Mas é em um longo texto de sete páginas, preservado no acervo do Departamento Estadual de Ordem Política e Social (Deops), sem data ou assinatura, mas certamente do começo dos anos 1970, que vamos encontrar as diretrizes do projeto de reestruturação das SABs como entidades essencialmente “clientelistas e pelegas”. Embora não seja possível identificar autoria e usos do documento, é lícito inferir que se trata de um texto de assessoria dirigido à autoridade competente (prefeito? secretário? chefe de gabinete?), consistindo em indício significativo do desenho de um projeto. Os autores reconhecem o “potencial” daquelas entidades “para a cidade e para a nação”, desde que “bem orientadas”. Suas novas funções deveriam dividir-se em “reivindicativas” e “comunitárias”. As funções reivindicativas consistiriam em complementar a ação fiscalizadora da administração pública no controle de preços; cooperar com órgãos de segurança pública no combate à criminalidade; cooperar com órgãos públicos no levantamento das deficiências da infraestrutura humana. Quanto às funções de desenvolvimento comunitário: oferecer cursos de alfabetização, corte e costura e promover atividades assistenciais em ligação com instituições religiosas ou filantrópicas; participar na defesa civil; cooperar com a manutenção da moral e do civismo, com palestras contra tóxicos; difusão do esporte e da cultura. As entidades deveriam ser apolíticas, sem fins lucrativos e integradas aos órgãos públicos. Uma sintomática preocupação com os “organismos superiores” (federações, plenárias) é expressa: estavam fomentando a “proliferação desordenada de SABs” que “podem ser transformadas em instrumento de pressão, de mobilização de massa para fins subversivos ou, o que é mais frequente, em mercadoria para ganhar em leilões eleitorais” (Dossiê Deops 50-J-138-406). As funções exercidas pelas entidades no período anterior haviam, portanto, se tornado subversivas.

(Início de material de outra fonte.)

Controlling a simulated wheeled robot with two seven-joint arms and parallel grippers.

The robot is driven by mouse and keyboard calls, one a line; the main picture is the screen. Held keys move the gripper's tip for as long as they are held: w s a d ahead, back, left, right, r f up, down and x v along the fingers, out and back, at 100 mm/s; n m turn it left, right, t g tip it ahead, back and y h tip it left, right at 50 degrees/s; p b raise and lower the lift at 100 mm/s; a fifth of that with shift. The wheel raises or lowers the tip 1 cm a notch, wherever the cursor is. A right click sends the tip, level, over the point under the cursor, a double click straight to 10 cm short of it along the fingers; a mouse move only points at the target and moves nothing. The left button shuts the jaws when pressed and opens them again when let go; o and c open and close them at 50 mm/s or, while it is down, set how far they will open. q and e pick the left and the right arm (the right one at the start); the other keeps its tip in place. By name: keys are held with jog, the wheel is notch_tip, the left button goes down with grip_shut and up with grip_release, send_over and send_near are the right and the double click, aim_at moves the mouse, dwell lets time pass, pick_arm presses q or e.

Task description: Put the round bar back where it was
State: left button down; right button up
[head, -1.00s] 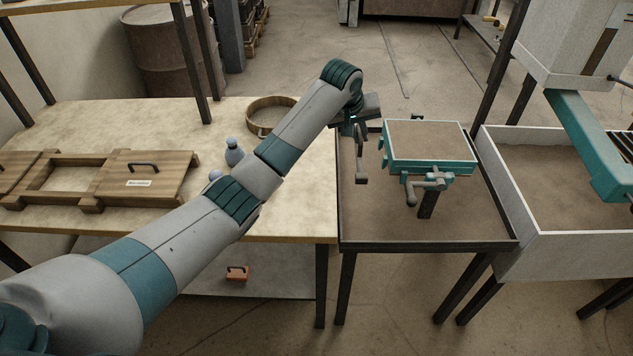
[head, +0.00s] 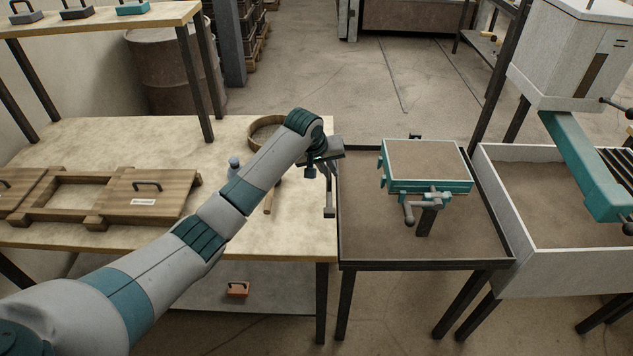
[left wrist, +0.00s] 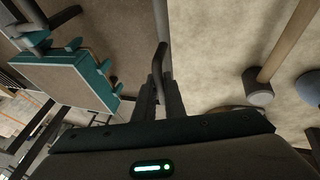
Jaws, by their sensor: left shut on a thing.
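My left gripper (head: 328,182) is shut on a grey round bar (left wrist: 160,28), which runs away from between its fingers in the left wrist view. In the head view the held bar hangs by the gripper over the seam between the wooden table and the dark sand tray, and its outline is hard to separate from the fingers. The left gripper also shows in the left wrist view (left wrist: 160,88). A teal-framed sand box (head: 428,165) on a post stands to its right, with a grey-handled clamp (head: 425,203) at its front. My right gripper is not in view.
The wooden table (head: 255,240) bears a round sieve (head: 268,133), a grey-blue bottle-shaped thing (head: 234,167), a wooden-handled tool (head: 270,200) and a wooden frame with a lid (head: 148,200). The dark-rimmed tray (head: 430,265) holds sand. A white sand bin (head: 560,255) stands at right.

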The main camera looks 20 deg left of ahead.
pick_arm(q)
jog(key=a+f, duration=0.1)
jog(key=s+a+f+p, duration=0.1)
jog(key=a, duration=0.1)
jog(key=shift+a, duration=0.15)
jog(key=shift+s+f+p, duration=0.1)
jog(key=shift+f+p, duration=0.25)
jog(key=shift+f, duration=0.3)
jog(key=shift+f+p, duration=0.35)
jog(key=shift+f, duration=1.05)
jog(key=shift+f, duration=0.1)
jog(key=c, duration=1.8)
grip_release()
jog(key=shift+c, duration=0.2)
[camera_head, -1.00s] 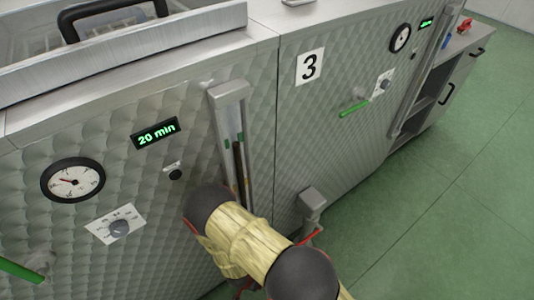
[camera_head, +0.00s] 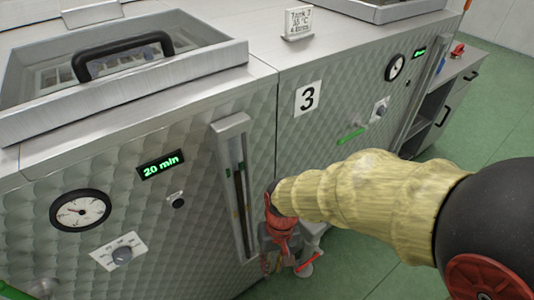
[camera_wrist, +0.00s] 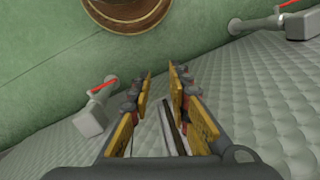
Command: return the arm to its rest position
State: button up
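My arm in its pale yellow sleeve (camera_head: 365,190) reaches in from the right in the head view, in front of the quilted metal tank fronts. My gripper (camera_head: 272,264) hangs below its end, small and partly hidden, near the slotted upright gauge. In the wrist view my gripper (camera_wrist: 160,72) shows two fingers with yellow pads, apart, with nothing held between them. The quilted panel and the green floor show past them.
A panel marked 3 (camera_head: 307,97) and a 20 min display (camera_head: 160,165) are on the tank fronts. The upright gauge (camera_head: 236,185) and a drain valve with a red handle (camera_head: 308,262) are close to my gripper. Green floor (camera_head: 500,110) lies open at right. A copper-coloured round object (camera_wrist: 130,12) shows in the wrist view.

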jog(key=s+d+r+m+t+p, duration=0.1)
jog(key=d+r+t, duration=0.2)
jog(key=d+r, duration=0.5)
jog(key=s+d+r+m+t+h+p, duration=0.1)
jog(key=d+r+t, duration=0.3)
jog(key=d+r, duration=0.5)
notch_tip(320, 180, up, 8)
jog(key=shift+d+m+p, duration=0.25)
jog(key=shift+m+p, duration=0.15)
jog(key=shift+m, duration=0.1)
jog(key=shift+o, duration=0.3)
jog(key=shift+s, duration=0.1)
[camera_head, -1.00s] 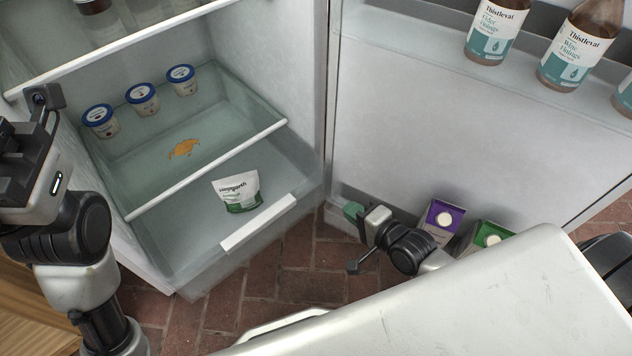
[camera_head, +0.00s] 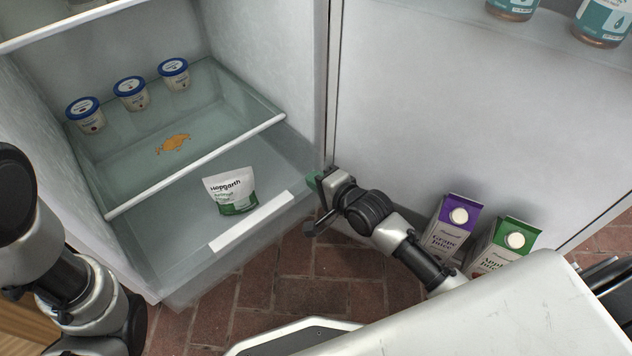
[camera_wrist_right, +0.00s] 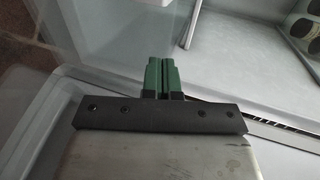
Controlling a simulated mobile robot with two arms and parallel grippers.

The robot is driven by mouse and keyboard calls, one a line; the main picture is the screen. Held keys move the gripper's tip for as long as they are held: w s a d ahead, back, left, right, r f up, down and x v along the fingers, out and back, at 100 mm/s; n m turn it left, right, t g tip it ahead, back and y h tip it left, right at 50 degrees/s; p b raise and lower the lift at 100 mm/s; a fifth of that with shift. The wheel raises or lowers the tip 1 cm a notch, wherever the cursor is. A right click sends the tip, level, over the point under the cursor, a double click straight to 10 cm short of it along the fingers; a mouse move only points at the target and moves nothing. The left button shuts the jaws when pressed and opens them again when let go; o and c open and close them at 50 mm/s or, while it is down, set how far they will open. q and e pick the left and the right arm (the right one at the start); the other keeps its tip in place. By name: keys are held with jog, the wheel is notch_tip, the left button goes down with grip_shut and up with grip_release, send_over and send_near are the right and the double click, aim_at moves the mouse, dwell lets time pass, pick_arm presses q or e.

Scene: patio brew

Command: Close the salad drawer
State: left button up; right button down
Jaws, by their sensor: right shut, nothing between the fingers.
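The salad drawer (camera_head: 180,276) is a clear bin at the bottom of the open fridge, with a white handle strip (camera_head: 251,221) along its front. Its front sticks out past the glass shelf above it. A white and green Hopgarth pouch (camera_head: 231,192) shows through the clear plastic. My right gripper (camera_head: 314,181) is by the drawer's front right corner, near the door hinge; I cannot tell whether it touches. Its green fingertips are together and empty in the right wrist view (camera_wrist_right: 160,74). My left arm shows at the left edge, its gripper out of frame.
The fridge door (camera_head: 440,110) stands open on the right. A purple grape juice carton (camera_head: 452,228) and a green apple juice carton (camera_head: 503,245) stand low in it, beside my right arm. Several tubs (camera_head: 131,94) and an orange spill (camera_head: 173,144) are on the glass shelf.

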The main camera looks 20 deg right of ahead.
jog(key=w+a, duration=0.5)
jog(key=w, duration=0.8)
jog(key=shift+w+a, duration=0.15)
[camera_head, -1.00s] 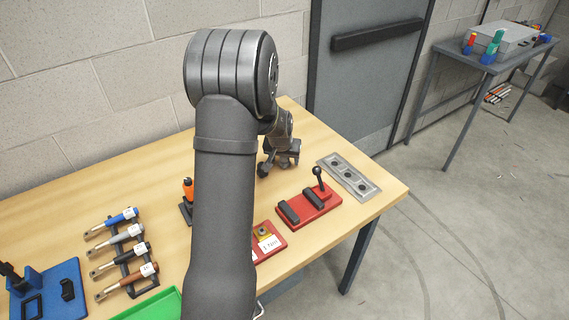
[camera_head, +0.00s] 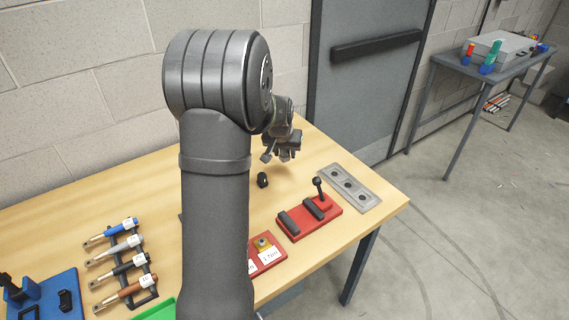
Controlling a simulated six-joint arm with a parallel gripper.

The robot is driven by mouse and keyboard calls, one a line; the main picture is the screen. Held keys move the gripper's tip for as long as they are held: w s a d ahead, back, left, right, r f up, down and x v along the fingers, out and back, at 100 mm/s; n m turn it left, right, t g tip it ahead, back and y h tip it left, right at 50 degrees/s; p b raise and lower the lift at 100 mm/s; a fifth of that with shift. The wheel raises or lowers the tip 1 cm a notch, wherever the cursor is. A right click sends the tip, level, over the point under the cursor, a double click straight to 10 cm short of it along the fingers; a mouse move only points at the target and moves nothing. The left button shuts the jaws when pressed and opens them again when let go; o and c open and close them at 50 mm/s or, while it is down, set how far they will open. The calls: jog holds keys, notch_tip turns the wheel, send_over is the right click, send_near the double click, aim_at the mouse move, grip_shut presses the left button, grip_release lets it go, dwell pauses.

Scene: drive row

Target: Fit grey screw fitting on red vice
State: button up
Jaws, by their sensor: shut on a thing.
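The red vice (camera_head: 295,226) lies on the wooden table, with two dark jaw blocks and an upright black-knobbed lever at its far right end. My gripper (camera_head: 280,157) is above the table behind and left of the vice, apart from it. It is shut on a small grey thing, probably the grey screw fitting, whose shape is mostly hidden by the gripper and too small to make out. A small black piece (camera_head: 262,180) stands on the table just below and left of my gripper.
A grey plate with several holes (camera_head: 364,197) lies right of the vice. A red tray with a yellow fitting (camera_head: 262,244) is nearer. A rack of labelled handles (camera_head: 124,262) and a blue fixture (camera_head: 45,300) stand at left. My arm hides the table's middle.

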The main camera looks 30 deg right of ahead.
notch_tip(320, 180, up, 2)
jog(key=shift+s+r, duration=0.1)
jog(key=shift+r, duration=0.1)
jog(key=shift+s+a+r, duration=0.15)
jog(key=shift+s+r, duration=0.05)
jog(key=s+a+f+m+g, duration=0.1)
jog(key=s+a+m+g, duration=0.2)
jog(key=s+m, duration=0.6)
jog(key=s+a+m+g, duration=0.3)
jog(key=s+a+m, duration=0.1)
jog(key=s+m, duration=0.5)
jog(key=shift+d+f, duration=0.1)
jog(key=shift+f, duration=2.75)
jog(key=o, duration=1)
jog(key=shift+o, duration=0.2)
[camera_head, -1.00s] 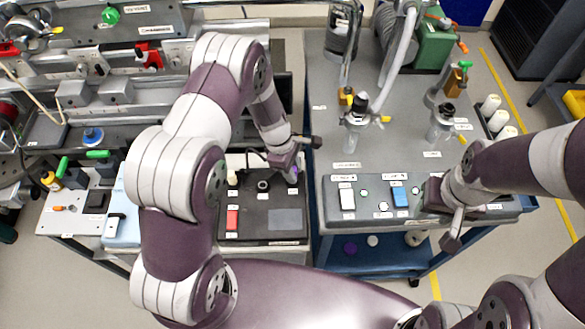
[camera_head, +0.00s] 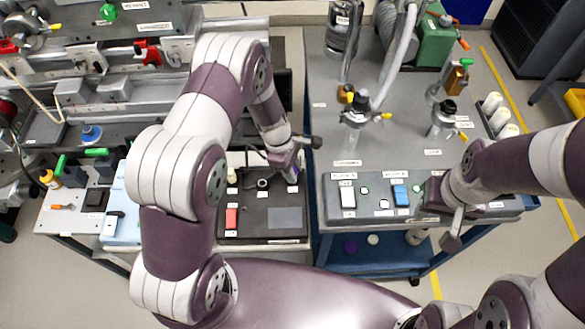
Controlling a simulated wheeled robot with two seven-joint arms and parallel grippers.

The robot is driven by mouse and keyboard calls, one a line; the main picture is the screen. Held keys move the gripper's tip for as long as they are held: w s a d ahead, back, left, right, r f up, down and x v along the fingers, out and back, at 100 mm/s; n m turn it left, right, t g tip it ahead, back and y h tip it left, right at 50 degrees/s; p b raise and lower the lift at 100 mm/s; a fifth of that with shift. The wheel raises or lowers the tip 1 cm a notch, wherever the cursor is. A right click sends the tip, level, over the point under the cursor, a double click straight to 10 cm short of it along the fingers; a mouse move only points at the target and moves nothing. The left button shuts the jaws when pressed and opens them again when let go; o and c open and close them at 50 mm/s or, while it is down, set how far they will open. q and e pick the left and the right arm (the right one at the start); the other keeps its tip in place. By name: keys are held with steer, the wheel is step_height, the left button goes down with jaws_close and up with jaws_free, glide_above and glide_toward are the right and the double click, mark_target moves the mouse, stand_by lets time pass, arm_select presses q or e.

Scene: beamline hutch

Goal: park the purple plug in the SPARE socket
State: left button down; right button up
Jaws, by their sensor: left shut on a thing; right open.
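The purple plug (camera_head: 293,177) shows only as a small patch of purple at the jaws of my left gripper (camera_head: 290,172). That gripper is shut on it, low over the right back part of a black socket box (camera_head: 257,221). A round dark socket (camera_head: 262,183) shows on the box, left of the gripper. A dark cable curves up behind it. The labels are too small to read, so I cannot tell which socket is SPARE. Whether the plug touches a socket is hidden. My right gripper (camera_head: 436,194) is open over the right end of the right cart's front panel.
The box has a red switch (camera_head: 231,217) and a grey plate. The right cart's panel (camera_head: 372,213) carries a white switch (camera_head: 347,197) and a blue switch (camera_head: 400,195). Glass fittings stand behind it. A narrow gap separates the two carts.

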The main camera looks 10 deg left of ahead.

O argumento apresentado até aqui, entretanto, deve sofrer um adendo. A pesquisa em fontes primárias do acervo do Centro Pastoral Vergueiro (CPV) indica que, mesmo nos anos 1970, muitas SABs estavam presentes e fizeram parte das lutas dos novos movimentos urbanos. Ou seja, é inadequado dissociar os ciclos de lutas urbanas de 1945-1964 e de 1973-1988, mas também é errado não enxergar a presença ativa de SABs nesse segundo momento, como buscaremos demonstrar.

Um primeiro exemplo é um panfleto de 1981, assinado por um núcleo da Oposição Sindical Metalúrgica da Vila Carioca, convocando para uma reunião no dia 4 de setembro, sexta-feira, às 18 horas, no salão da igreja à rua Álvaro Fragoso, 672, com a presença de “companheiros de São Bernardo”, a fim de trocarem experiências sobre “compras comunitárias”. Chama a atenção o trecho do panfleto que relata o papel das SABs na experiência de São Bernardo do Campo:

A ideia surgiu em meados de 1980, de um grupo de peões da Brastemp, para combater a alta do custo de vida. Eles começaram a comprar mantimentos (arroz, feijão, cebola, tomate, laranja, óleo) diretamente dos lavradores do interior. No início, foram atingidas três vilas de São Bernardo. E a distribuição das compras era feita na sede da Sociedade Amigos de Bairro. (OSM-SP, 1981)

O caso apresentado sugere que as experiências de compras comunitárias, associadas frequentemente apenas às CEBs (Petrini, 1984, p. 75-81), à oposição sindical e ao Movimento do Custo de Vida (Monteiro, 2017, p. 80), também envolveu, em alguns casos, as SABs.

Em março de 1983, o Conselho Coordenador das SABs da região do Ipiranga, em uma “carta aberta”, convocou a população para uma “assembleia regional do movimento pelas eleições diretas do prefeito e do administrador regional”. Assinam o documento dezenas de entidades, entre elas Pastoral Operária de Vila Arapuã, Vila Cristália, Movimento de Saúde do Parque Bristol, Movimento de Creche de Vila Moraes, Favelas de São João Clímaco, além de diversas SABs, indicando sua articulação com algumas das entidades identificadas com os “novos movimentos sociais”, como as pastorais e movimentos por creche (Conselho Coordenador das SABs, 1983).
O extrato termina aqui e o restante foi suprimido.